Copy each line of the data below exactly, leaving out pictures.

________________

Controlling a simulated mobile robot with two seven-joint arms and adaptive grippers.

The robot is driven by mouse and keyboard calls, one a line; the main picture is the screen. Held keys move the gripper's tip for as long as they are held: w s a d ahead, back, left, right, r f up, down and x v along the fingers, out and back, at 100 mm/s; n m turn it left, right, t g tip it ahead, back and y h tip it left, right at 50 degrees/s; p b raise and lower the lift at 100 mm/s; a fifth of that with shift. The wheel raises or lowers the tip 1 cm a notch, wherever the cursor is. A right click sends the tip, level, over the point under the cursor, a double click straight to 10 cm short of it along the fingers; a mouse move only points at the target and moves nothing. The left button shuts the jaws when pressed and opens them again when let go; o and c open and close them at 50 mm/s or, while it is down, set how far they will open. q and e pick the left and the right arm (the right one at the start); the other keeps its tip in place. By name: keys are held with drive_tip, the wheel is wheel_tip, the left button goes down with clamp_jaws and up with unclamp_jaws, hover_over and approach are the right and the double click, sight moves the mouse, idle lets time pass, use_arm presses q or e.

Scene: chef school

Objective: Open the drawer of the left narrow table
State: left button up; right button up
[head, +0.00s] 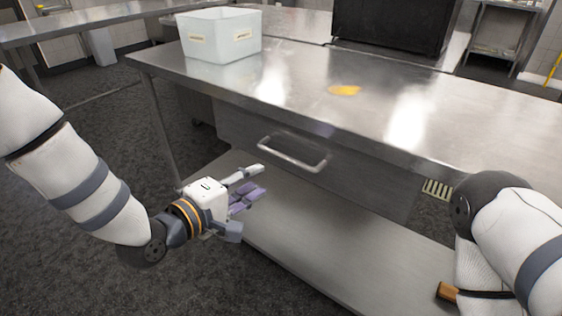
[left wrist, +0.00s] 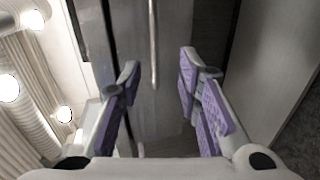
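A steel table (head: 180,72) stands in front of me with a drawer (head: 350,180) under its top. The drawer looks shut. Its bar handle (head: 292,158) sits on the drawer front. My left gripper (head: 254,184) is open and empty, a little left of and below the handle in the head view. In the left wrist view the handle (left wrist: 153,45) runs upright between the two purple-padded fingers (left wrist: 158,85), beyond their tips and apart from them. My right arm (head: 510,230) shows at the right, but its gripper is out of view.
A white bin (head: 222,36) stands on the table's far left. A yellow patch (head: 345,90) lies on the top and a black box (head: 392,24) stands behind. A lower shelf (head: 330,248) runs under the drawer. Dark floor (head: 60,245) is clear at left.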

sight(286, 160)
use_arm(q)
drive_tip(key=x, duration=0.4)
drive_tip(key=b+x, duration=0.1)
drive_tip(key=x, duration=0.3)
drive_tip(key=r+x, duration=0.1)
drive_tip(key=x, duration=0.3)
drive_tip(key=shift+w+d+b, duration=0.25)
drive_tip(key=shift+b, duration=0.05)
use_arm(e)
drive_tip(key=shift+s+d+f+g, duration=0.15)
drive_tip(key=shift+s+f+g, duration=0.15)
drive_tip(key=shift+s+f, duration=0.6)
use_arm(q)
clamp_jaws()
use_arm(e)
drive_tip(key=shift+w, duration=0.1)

________________

**Written response:**
Controlling a simulated mobile robot with two seven-joint arms and adaptive grippers.

The robot is driven by mouse and keyboard calls, one a line; the main picture is the screen. Held keys move the gripper's tip for as long as they are held: w s a d ahead, back, left, right, r f up, down and x v along the fingers, out and back, at 100 mm/s; n m turn it left, right, t g tip it ahead, back and y h tip it left, right at 50 degrees/s; p b raise and lower the lift at 100 mm/s; a fifth of that with shift. The wheel raises or lowers the tip 1 cm a notch, wherever the cursor is. A right click sends the tip, level, over the point under the cursor, a double click straight to 10 cm short of it along the fingers; a mouse move only points at the target and moves nothing. The left button shuts the jaws when pressed and opens them again when let go; o and c open and close them at 50 mm/s or, while it is down, set how far they will open. q and e pick the left and the right arm (the right one at the start); the other keeps its tip in place. By name: keys are held with drive_tip, the wheel is wheel_tip, the left button goes down with clamp_jaws and up with unclamp_jaws, hover_over and approach are the right and the double click, sight moves the mouse, idle lets time pass, use_arm presses q or e.

Scene: chef school

Objective: Open the drawer of the left narrow table
State: left button up; right button up
[head, +0.00s] 
[left wrist, +0.00s] 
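A steel table (head: 180,72) stands in front of me with a drawer (head: 350,180) under its top. The drawer looks shut. Its bar handle (head: 292,158) sits on the drawer front. My left gripper (head: 254,184) is open and empty, a little left of and below the handle in the head view. In the left wrist view the handle (left wrist: 153,45) runs upright between the two purple-padded fingers (left wrist: 158,85), beyond their tips and apart from them. My right arm (head: 510,230) shows at the right, but its gripper is out of view.
A white bin (head: 222,36) stands on the table's far left. A yellow patch (head: 345,90) lies on the top and a black box (head: 392,24) stands behind. A lower shelf (head: 330,248) runs under the drawer. Dark floor (head: 60,245) is clear at left.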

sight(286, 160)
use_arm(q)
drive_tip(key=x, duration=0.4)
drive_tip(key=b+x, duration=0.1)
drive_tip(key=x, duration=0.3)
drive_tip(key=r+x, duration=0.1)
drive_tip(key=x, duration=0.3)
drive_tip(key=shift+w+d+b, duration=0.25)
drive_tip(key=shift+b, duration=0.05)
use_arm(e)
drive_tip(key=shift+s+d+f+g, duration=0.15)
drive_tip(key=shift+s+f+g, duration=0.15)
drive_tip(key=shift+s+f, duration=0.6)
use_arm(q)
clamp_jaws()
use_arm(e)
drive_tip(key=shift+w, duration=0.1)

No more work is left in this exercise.